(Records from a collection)
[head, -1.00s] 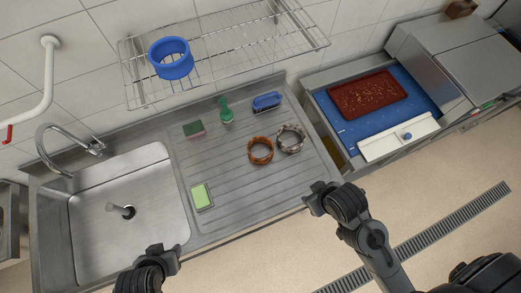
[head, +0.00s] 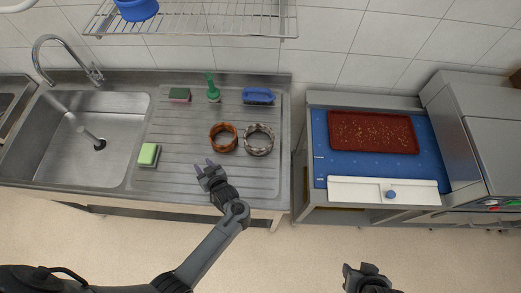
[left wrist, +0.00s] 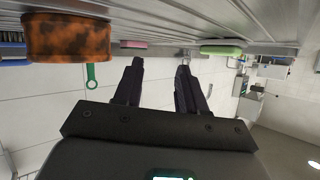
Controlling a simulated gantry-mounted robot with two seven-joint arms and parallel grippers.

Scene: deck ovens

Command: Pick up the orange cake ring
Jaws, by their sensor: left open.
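The orange cake ring (head: 223,138) lies on the ribbed drainboard beside a grey-brown ring (head: 258,139). In the left wrist view, the orange ring (left wrist: 68,38) shows a dark-mottled side at the upper left, off to one side of the fingers. My left gripper (head: 207,168) is open and empty, at the front of the drainboard, just below and left of the orange ring in the head view. Its two fingers (left wrist: 160,80) are apart in the left wrist view. My right gripper (head: 364,270) is at the bottom of the head view, over the floor; its jaws are unclear.
A green-yellow sponge (head: 149,155) lies left of my left gripper. Another sponge (head: 180,95), a green brush (head: 213,90) and a blue brush (head: 259,96) lie behind the rings. The sink (head: 85,135) is left. A red tray (head: 373,131) sits on the blue surface at right.

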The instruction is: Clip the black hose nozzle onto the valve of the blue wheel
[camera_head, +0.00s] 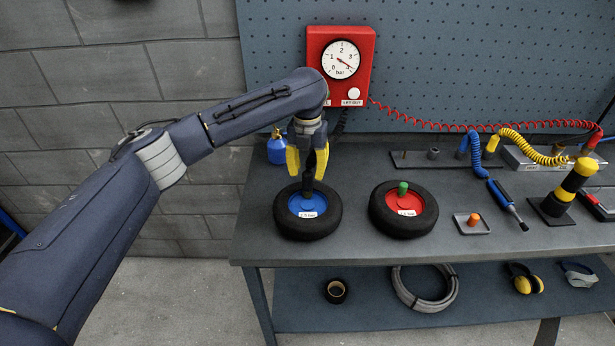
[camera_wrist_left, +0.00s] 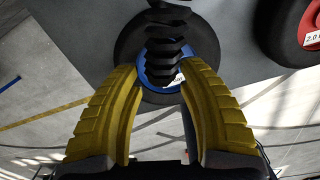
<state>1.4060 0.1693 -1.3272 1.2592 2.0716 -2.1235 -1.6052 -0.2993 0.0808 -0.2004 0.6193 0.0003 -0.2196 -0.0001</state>
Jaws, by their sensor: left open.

_JOB:_ Exactly those lines that run from the line holding "[camera_head, +0.00s]" to the end of the listing above, both included, are to be reproduced, with pictures left out.

_COMPLETE ANSWER:_
[camera_head, +0.00s] 
[camera_wrist_left, +0.00s] 
<state>1.4060 0.1693 -1.3272 1.2592 2.0716 -2.1235 -1.6052 -0.2993 0.0808 -0.2004 0.6193 0.0003 -0.2196 -0.0001</state>
Jaws, by their sensor: left open.

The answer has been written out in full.